**WRITTEN PROBLEM:**
Retype the tail of the data exactly, starting at the line containing "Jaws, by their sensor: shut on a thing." and stopping at the last line.

^^^^^^^^

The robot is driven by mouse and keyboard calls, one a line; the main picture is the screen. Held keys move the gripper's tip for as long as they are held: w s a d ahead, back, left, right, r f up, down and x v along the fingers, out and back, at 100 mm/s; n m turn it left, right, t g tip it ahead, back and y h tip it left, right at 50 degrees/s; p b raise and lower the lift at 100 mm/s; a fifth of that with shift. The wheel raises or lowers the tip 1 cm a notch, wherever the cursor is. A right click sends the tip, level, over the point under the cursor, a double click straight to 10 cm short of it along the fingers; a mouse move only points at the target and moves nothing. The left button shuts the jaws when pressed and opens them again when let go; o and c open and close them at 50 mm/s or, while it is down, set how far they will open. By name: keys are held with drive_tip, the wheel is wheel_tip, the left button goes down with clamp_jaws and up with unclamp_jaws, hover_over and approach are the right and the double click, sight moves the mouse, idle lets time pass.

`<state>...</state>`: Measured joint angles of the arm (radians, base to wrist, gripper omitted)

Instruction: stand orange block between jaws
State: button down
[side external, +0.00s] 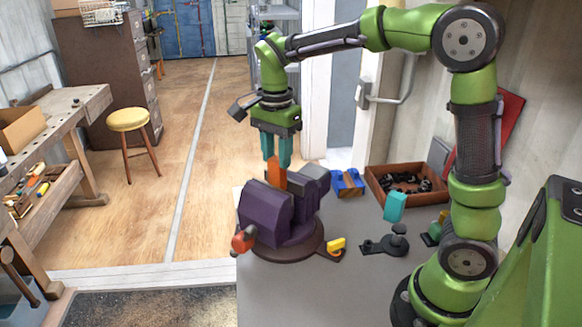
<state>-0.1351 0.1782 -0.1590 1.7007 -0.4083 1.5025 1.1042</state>
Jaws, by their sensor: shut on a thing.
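The orange block (276,170) is upright, held at its top between the teal fingers of my gripper (276,158). My gripper points straight down and is shut on it. The purple vise (266,211) stands on a round base on the grey table. The lower part of the block is hidden behind the vise's near purple jaw. A grey part of the vise (314,179) shows to the right of the block. I cannot tell whether the block touches the jaws or the vise floor.
The grey table (350,290) has free room at its front. An orange-red knob (241,241) sits at the vise's left.

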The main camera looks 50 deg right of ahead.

^^^^^^^^

**RESULT BELOW:**
Jaws, by their sensor: shut on a thing.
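The orange block (276,170) is upright, held at its top between the teal fingers of my gripper (276,158). My gripper points straight down and is shut on it. The purple vise (266,211) stands on a round base on the grey table. The lower part of the block is hidden behind the vise's near purple jaw. A grey part of the vise (314,179) shows to the right of the block. I cannot tell whether the block touches the jaws or the vise floor.
The grey table (350,290) has free room at its front. An orange-red knob (241,241) sits at the vise's left.

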The main camera looks 50 deg right of ahead.

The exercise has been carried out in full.